A few months ago, I wrote about plans to build the biggest ships ever; the Danish shipping giant Maersk has ordered ten ships, each of which will hold 18,000 containers of cargo. My article points to several others that explain the importance of such ships to the way the world space-economy is organized today. Simply put, globalization is a process that has been under way for centuries, but globalization as we have come to understand it would not have been possible without the development of standardized cargo containers.
As I explain in that post, I have been interested in the phenomenon ever since I studied the geography of transportation as an undergraduate. Only today did I realize, however, that one person is credited with this critical innovation: Malcom McLean. I have been enjoying Simon Winchester's Atlantic, and am currently reading a chapter on the environmental impacts of human transportation across the great ocean. It is from this chapter that I learned of McLean, a former truck driver who outfitted the Ideal-X to carry 58 standard containers from Newark to Houston in 1956.

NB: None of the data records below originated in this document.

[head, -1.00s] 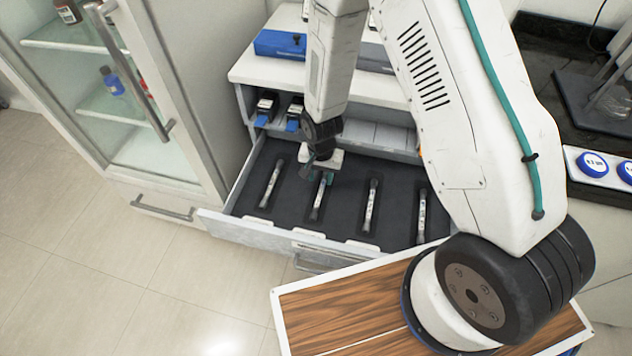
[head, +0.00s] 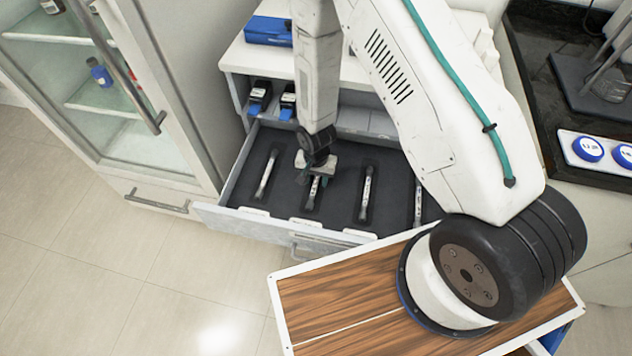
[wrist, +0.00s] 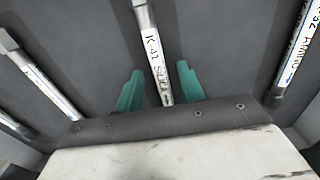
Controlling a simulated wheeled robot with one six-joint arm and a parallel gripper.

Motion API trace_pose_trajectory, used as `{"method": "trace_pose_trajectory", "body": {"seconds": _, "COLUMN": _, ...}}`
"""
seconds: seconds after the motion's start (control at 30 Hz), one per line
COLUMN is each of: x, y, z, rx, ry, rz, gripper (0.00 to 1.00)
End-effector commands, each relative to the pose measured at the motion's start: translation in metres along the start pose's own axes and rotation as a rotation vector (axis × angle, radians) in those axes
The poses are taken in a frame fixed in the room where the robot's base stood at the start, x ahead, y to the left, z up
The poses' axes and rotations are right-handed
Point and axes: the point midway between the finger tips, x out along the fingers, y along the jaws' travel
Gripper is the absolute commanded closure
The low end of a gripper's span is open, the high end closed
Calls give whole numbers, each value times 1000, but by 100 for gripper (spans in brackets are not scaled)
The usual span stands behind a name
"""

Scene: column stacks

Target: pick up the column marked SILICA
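The column marked SILICA (wrist: 154,52) is a slim, pale tube with a handwritten label reading roughly "K-42 SILICA". It lies in a slot of the dark drawer insert and is the second from the left in the head view (head: 313,190). My gripper (wrist: 158,84) is open, with one teal finger on each side of the column's near part. It hangs over this column in the head view (head: 315,180). The fingers look apart from the column. My gripper hides the column's far end in the head view.
Other columns lie in the open drawer (head: 232,226): one at left (head: 266,175), one at right (head: 366,192) and one farther right (head: 418,203). The wrist view shows a column labelled "AMINO" (wrist: 296,50) at right. A glass-door cabinet (head: 120,115) stands left of the drawer.

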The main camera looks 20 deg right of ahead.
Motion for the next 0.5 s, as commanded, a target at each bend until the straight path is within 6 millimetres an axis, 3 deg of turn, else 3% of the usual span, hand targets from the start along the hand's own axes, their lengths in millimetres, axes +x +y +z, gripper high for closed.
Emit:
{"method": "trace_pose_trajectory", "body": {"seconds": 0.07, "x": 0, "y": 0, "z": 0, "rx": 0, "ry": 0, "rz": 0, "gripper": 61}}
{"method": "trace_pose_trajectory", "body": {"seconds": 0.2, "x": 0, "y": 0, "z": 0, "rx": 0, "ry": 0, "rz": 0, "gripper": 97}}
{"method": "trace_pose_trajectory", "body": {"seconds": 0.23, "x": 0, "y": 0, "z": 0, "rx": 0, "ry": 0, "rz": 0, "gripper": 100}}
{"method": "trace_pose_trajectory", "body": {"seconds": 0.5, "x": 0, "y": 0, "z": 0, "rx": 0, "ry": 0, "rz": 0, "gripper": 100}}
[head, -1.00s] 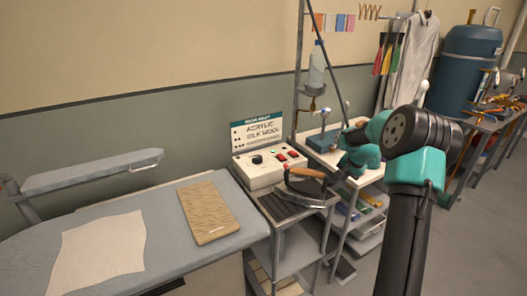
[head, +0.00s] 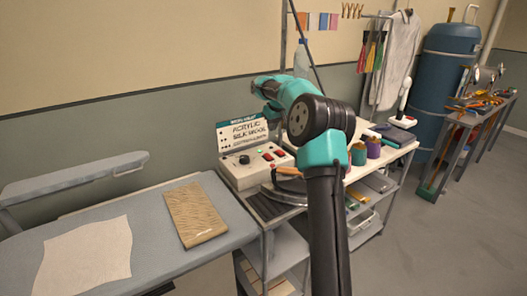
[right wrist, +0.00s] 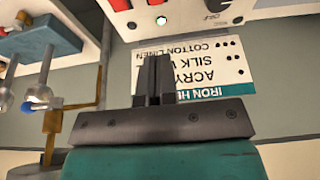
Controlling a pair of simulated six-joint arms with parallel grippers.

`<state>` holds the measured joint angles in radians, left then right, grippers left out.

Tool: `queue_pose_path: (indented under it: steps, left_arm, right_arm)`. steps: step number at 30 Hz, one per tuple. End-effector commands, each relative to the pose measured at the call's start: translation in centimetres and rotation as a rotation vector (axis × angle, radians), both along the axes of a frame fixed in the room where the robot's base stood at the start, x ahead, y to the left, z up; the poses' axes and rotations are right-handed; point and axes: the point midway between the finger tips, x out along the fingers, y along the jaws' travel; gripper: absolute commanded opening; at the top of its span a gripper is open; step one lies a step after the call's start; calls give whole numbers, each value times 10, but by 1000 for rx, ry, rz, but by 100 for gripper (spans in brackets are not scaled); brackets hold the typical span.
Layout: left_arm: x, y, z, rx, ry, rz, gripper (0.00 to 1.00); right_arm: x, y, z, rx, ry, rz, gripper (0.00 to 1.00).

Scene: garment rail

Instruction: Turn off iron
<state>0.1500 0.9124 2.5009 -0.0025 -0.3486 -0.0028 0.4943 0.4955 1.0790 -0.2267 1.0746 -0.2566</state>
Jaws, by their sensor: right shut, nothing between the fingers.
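The iron's control box (head: 240,178) stands at the back of the cart with a black knob (head: 244,160), red switches (head: 279,154) and a lit green lamp (head: 259,151). The right wrist view shows the box upside down, with a red switch (right wrist: 119,4) and a bright lamp (right wrist: 162,20) at its top edge. My right gripper (head: 270,107) is above and behind the box; its fingers (right wrist: 153,65) are shut and empty, apart from the switches. The iron (head: 285,189) rests on the cart, partly hidden by my right arm. My left gripper is out of view.
A sign (head: 247,127) stands behind the box. The ironing board (head: 150,215) with a cloth (head: 85,253) and a wooden block (head: 195,212) is at left. Spools (head: 374,147) sit on the shelf at right. A blue tank (head: 449,80) stands farther right.

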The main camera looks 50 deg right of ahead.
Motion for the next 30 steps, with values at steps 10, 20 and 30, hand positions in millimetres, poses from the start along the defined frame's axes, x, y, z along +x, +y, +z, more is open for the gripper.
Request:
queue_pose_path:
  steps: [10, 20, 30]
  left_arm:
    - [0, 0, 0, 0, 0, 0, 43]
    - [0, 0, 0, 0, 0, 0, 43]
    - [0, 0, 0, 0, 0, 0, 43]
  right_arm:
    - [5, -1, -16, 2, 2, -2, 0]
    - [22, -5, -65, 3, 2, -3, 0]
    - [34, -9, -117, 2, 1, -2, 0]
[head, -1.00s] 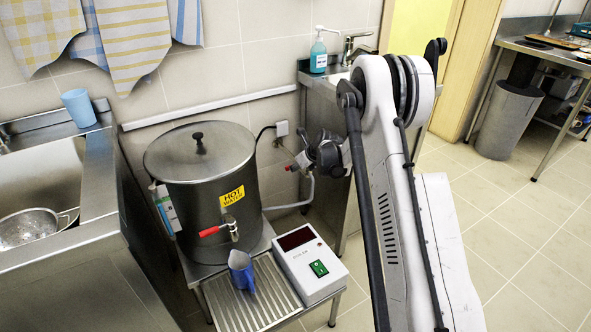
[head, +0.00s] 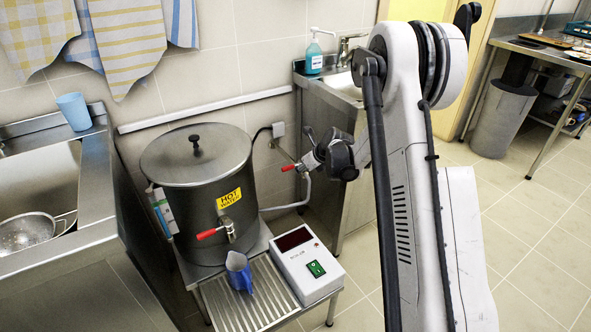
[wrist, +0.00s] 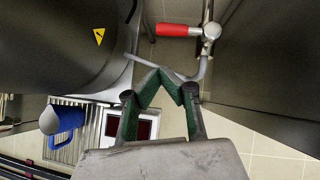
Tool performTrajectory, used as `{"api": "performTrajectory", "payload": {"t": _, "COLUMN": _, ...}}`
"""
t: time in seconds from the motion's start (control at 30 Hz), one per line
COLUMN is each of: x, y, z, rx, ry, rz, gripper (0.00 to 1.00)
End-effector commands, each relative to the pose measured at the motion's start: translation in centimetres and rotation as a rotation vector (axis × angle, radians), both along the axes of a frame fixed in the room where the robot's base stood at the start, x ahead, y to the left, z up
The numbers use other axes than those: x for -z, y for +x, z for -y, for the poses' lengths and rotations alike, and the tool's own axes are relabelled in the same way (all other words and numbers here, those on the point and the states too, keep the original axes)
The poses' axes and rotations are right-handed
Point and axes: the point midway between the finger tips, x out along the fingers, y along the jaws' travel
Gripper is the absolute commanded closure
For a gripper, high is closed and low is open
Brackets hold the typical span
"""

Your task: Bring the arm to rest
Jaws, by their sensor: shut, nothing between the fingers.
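My gripper (wrist: 160,75) is shut and empty, its green-padded fingertips meeting in the wrist view. In the head view, my arm folds at the elbow and its dark wrist end hangs to the right of the steel stockpot (head: 197,200), near the wall. The fingers are hard to make out there. A red-handled wall valve (wrist: 180,31) is beyond the fingertips in the wrist view; its red handle also shows in the head view (head: 288,168). I cannot tell the gap between valve and gripper.
A blue jug (head: 239,272) stands on the slatted stand (head: 232,308), below the stockpot's red-handled tap (head: 212,232). A white scale (head: 307,268) is beside it. A steel sink counter (head: 105,235) is at left, a hand basin (head: 340,85) behind my arm.

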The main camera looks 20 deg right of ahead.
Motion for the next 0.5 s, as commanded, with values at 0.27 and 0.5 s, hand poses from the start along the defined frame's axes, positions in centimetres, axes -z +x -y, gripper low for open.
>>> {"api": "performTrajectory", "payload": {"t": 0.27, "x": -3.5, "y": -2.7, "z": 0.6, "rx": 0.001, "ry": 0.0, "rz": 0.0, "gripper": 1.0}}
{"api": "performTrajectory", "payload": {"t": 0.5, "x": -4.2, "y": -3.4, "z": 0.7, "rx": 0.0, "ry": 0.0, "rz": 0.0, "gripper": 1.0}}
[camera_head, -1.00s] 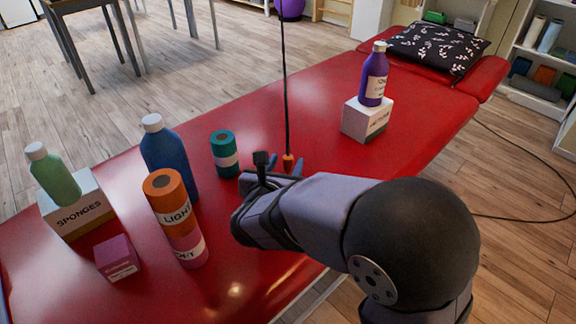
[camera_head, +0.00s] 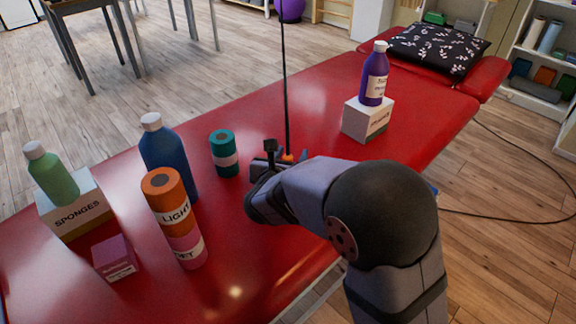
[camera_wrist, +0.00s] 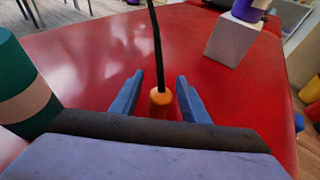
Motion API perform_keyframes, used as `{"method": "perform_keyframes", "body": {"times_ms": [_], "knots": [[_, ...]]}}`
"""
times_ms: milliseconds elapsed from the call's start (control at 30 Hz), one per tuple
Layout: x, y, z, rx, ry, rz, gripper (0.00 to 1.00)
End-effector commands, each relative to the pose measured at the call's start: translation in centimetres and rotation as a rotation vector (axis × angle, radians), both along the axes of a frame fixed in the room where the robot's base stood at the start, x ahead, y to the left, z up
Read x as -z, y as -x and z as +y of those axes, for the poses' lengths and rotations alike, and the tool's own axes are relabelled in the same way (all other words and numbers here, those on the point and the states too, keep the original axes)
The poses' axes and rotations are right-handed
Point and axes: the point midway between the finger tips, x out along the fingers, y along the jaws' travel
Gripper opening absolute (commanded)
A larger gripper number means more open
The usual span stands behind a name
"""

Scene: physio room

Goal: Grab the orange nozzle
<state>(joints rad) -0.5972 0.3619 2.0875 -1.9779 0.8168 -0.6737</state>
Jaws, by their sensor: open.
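The orange nozzle (camera_wrist: 160,102) hangs at the lower end of a thin black hose (camera_wrist: 155,45) above the red treatment table. In the wrist view it sits between the two blue fingers of my gripper (camera_wrist: 158,98), with a gap on each side. My gripper is open and holds nothing. In the head view my gripper (camera_head: 284,158) is at the hose's lower end, and only a small part of the orange nozzle (camera_head: 288,157) shows above my arm.
A green roll (camera_head: 224,154) stands close to the left of my gripper, with a blue bottle (camera_head: 168,158) and stacked orange and pink rolls (camera_head: 168,204) further left. A purple bottle (camera_head: 374,76) stands on a white box (camera_head: 366,120) to the right. Red table surface (camera_head: 300,110) is clear behind.

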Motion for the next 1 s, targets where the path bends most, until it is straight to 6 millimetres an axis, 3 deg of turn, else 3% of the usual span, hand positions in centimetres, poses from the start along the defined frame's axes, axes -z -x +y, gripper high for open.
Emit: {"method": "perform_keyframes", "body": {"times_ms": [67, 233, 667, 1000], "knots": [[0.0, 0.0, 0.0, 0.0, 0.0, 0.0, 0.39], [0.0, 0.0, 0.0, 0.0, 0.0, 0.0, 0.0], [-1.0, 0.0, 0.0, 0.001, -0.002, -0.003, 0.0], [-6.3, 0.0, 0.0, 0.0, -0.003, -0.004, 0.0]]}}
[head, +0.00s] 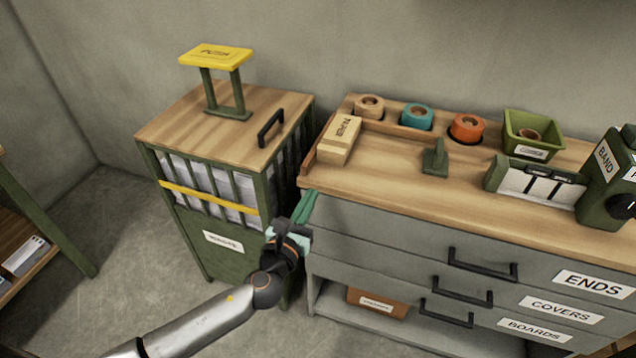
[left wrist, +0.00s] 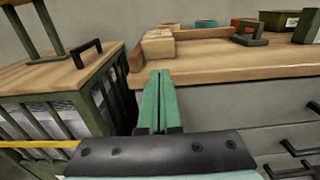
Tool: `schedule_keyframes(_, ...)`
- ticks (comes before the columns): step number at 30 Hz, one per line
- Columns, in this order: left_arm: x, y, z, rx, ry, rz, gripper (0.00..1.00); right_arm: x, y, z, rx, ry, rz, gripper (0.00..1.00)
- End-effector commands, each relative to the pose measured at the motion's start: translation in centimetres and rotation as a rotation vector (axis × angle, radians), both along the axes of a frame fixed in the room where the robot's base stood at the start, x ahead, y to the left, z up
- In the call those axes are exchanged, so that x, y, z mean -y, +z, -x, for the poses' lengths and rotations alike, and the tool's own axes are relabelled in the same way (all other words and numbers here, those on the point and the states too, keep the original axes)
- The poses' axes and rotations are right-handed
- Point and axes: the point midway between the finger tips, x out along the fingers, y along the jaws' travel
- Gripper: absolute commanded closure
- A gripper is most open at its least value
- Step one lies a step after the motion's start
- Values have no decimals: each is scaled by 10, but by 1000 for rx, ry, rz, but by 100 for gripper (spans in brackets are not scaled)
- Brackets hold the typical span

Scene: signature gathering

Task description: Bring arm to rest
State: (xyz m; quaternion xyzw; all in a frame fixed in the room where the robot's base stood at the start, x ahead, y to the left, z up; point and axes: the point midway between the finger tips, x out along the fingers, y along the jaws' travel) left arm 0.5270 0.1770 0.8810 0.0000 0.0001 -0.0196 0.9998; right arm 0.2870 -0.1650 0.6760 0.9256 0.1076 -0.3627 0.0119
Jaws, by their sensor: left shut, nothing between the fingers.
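My left gripper (head: 305,207) reaches in from the lower left in the head view, in front of the gap between the bin cabinet and the workbench. Its green fingers also show in the left wrist view (left wrist: 158,100), pressed together with nothing between them. The fingertips are near the left front corner of the workbench top (head: 400,180); I cannot tell whether they touch it. My right gripper is not in either view.
A green slatted cabinet (head: 225,258) with a wooden lid, black handle (head: 270,128) and yellow PUSH plate (head: 215,56) stands left. The workbench holds a paper block (head: 339,140), tape rolls and a green tray (head: 532,130). Drawer handles (head: 482,264) stick out.

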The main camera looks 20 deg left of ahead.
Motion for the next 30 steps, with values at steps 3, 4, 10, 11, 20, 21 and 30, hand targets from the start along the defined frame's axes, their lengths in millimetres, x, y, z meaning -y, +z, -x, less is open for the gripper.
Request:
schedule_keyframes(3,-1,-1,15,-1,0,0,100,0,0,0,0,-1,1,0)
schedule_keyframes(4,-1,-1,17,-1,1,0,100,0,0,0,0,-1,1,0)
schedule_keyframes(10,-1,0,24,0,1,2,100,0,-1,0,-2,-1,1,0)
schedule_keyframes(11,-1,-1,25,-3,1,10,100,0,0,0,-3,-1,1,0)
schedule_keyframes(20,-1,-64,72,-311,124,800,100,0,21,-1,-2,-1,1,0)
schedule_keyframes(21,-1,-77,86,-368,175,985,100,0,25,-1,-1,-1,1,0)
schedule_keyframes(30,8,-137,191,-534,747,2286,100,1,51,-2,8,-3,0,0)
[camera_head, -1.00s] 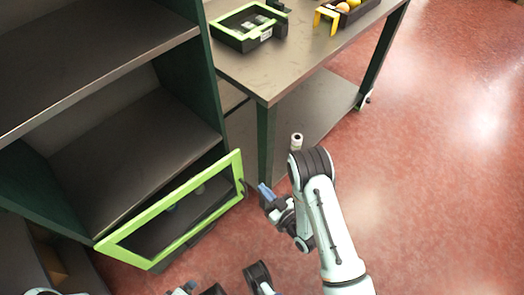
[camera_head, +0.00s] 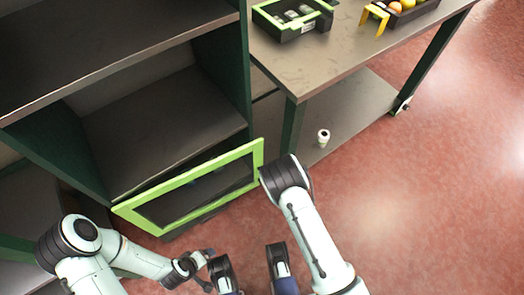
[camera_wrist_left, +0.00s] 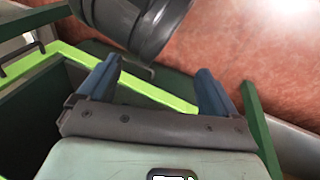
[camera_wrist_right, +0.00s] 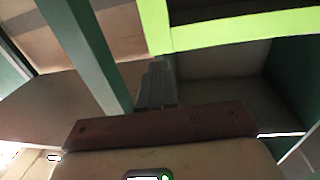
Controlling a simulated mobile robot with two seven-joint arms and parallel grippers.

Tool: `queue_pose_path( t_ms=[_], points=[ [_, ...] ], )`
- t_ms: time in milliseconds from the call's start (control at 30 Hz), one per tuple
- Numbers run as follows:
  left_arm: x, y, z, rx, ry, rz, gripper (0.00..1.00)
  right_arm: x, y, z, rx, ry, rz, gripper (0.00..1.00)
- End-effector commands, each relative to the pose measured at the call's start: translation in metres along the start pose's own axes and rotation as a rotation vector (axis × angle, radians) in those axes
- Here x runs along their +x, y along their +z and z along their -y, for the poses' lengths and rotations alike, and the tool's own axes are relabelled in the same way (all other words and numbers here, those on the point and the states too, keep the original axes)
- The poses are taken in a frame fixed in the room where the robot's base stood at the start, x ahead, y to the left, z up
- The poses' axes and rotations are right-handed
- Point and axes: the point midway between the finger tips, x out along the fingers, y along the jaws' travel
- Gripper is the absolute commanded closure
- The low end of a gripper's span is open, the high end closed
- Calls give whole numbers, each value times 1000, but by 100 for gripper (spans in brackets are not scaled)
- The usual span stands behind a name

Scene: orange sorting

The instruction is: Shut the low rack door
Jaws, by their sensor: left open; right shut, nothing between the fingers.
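The low rack door (camera_head: 225,157), a bright green frame around a dark pane, stands close to the front of the rack (camera_head: 180,118) in the head view. A narrow gap shows along its top edge. My right arm's black joint covers its right end and hides my right gripper there. In the right wrist view my right gripper (camera_wrist_right: 157,85) is shut and empty, its tips at the corner of the green frame (camera_wrist_right: 240,30). My left gripper (camera_head: 207,258) is below the door, apart from it. The left wrist view shows it open and empty (camera_wrist_left: 158,88).
A table (camera_head: 325,68) stands right of the rack, with a green-rimmed crate (camera_head: 290,30) and a fruit box (camera_head: 405,18) on top. A white cylinder (camera_head: 323,137) stands on its lower shelf. Red floor (camera_head: 430,210) is clear at right.

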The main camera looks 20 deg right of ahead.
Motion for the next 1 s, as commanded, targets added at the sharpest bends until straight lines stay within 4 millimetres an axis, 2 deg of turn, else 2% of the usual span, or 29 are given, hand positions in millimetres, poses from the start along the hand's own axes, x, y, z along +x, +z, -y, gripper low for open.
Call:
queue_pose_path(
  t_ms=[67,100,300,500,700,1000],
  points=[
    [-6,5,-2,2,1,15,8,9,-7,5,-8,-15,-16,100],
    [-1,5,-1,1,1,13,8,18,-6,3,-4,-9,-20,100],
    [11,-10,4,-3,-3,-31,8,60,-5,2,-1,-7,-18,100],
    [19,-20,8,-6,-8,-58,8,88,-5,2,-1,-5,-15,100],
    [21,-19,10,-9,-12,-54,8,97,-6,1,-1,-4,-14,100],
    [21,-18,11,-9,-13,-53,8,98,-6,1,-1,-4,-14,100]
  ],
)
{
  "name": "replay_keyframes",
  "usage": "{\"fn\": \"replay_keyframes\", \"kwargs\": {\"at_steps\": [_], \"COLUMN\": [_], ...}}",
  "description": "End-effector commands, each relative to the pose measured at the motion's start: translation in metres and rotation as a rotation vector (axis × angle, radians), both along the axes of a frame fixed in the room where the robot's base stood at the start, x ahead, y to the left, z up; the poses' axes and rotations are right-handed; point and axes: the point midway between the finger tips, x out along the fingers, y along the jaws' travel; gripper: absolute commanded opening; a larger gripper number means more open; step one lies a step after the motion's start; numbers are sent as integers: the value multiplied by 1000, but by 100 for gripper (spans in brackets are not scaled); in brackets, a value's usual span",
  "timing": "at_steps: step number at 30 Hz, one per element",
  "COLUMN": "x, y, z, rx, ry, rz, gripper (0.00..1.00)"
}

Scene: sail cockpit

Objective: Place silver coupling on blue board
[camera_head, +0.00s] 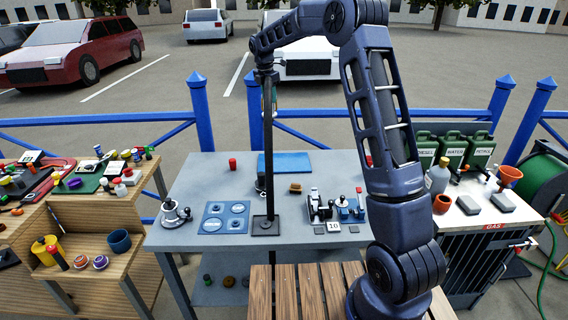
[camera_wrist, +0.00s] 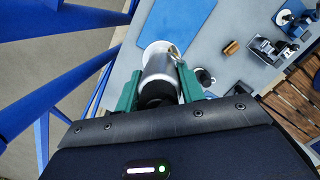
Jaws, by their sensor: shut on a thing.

That first shipment took place the same year that President Eisenhower initiated the Interstate Highway System, which had both military and commercial goals, and did much to facilitate the global transport system of which containerization was to become such an integral part. An article about the Ideal-X on Hofstra University's Geography of Transportation web site explains the cost differential that made the idea so attractive to McLean. Finding a way to reduce the cost of loading cargo by more than 90 percent contributed to a career that eventually made him one of the wealthiest individuals in the United States. The original ship was sold for scrap in 1991; his company eventually became part of Maersk.